Kebenaran yang Membutakan

Beberapa orang berpakaian putih berkumpul di sebuah tempat yang lapang. Di sepanjang jalan, lebih banyak lagi orang berpakaian serba putih. Salah satu dari mereka mengucap kalimat syahadat sambil berjalan di depan, memberikan instruksi pada yang lain untuk mengikutinya. Tak butuh waktu lama, warung makan di pinggir jalan hancur karena amukan massa. Para lelaki berpakaian serba putih itu pergi menuju tempat lain. Pakaian mereka tidak lagi putih, sudah agak buram karena debu yang didapat saat membongkar warung.
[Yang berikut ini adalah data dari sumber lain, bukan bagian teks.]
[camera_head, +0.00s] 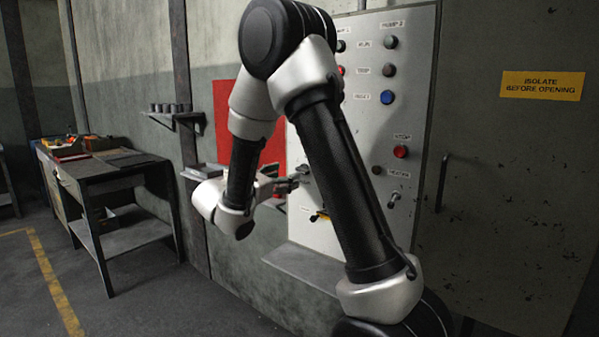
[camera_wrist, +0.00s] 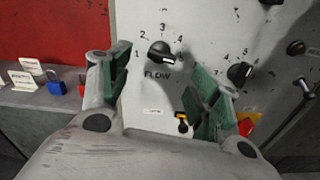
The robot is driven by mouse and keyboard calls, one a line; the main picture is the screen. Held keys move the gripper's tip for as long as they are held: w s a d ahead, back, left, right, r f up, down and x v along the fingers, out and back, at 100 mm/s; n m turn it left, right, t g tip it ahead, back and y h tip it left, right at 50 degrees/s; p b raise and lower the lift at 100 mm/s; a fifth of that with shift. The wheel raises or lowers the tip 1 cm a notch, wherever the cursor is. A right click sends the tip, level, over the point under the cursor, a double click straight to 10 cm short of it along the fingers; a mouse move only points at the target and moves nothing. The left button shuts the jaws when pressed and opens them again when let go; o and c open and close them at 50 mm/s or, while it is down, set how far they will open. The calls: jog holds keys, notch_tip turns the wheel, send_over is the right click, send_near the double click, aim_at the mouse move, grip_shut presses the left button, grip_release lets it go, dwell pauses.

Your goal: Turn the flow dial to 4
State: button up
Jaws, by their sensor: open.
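The flow dial (camera_wrist: 161,52) is a black knob on the pale panel in the wrist view, with FLOW printed below it. Numbers 1, 2, 3 and 4 show around it from left over the top to the right. A white mark on the knob faces the lower right, seemingly below the 4. My gripper (camera_wrist: 165,82) is open and empty, its green-padded fingers on either side of the label, with the dial beyond the gap. I see no contact. In the head view my gripper (camera_head: 290,182) is at the panel's left part, and the dial cannot be made out clearly.
A second numbered dial (camera_wrist: 240,73) sits just right of my right finger. Padlocks (camera_wrist: 57,88) stand on a left shelf. The control panel (camera_head: 416,110) has buttons; a workbench (camera_head: 115,165) stands left.

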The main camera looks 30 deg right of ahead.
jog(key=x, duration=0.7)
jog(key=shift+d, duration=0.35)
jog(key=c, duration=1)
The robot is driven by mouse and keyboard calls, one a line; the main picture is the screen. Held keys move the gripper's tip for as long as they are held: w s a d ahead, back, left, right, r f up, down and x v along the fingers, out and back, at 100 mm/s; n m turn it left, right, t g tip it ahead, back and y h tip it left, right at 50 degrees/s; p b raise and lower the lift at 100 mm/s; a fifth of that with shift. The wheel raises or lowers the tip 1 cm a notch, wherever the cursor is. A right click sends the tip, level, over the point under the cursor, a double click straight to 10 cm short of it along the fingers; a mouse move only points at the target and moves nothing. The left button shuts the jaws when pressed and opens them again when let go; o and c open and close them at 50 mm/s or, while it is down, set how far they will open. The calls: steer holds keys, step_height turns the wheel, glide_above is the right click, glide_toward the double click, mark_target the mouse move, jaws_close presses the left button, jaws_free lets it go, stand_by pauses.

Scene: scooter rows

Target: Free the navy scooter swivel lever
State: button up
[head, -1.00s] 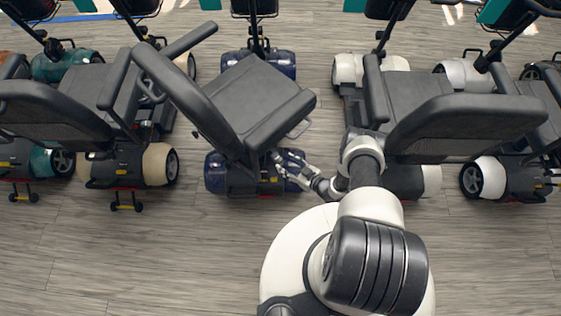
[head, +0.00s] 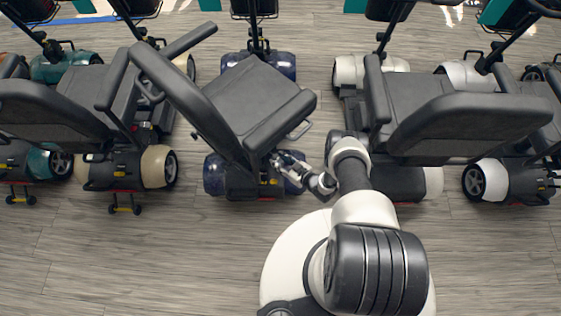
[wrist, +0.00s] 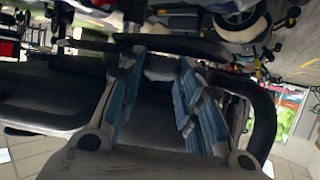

Begitulah sedikit gambaran mengenai kejadian yang selalu terulang. Lagi dan lagi. Setiap menjelang –dan pada saat bulan ramadhan, sekelompok orang melakukan sidak ke penjuru kota. Pada umumnya berpakaian serba putih yang konon melambangkan kesucian. Katanya, ingin menumpas kejahatan yang ada di sekitar mereka.

Mereka adalah orang yang berilmu, tahu bahwa orang tidak boleh makan saat berpuasa di bulan ramadhan. Mereka juga tahu benar kalau berjihad merupakan jalan menuju surga. Salah satu bentuk jihad adalah meluruskan yang keliru dan berperang melawan kebathilan.

Saya tidak bermaksud meragukan pengetahuan mereka tentang Islam. Saya menghormati mereka dan apa yang mereka yakini sebagai kebenaran. Mungkin saja apa yang saya yakini sebagai kebenaran berbeda dengan kebenaran versi mereka. Bagi saya yang awam ini, merusak hak milik orang lain, dengan alasan apapun, bukan termasuk kategori ‘kebenaran’. Tidak juga termasuk kebenaran jika manusia menghilangkan mata pencaharian penjual makanan.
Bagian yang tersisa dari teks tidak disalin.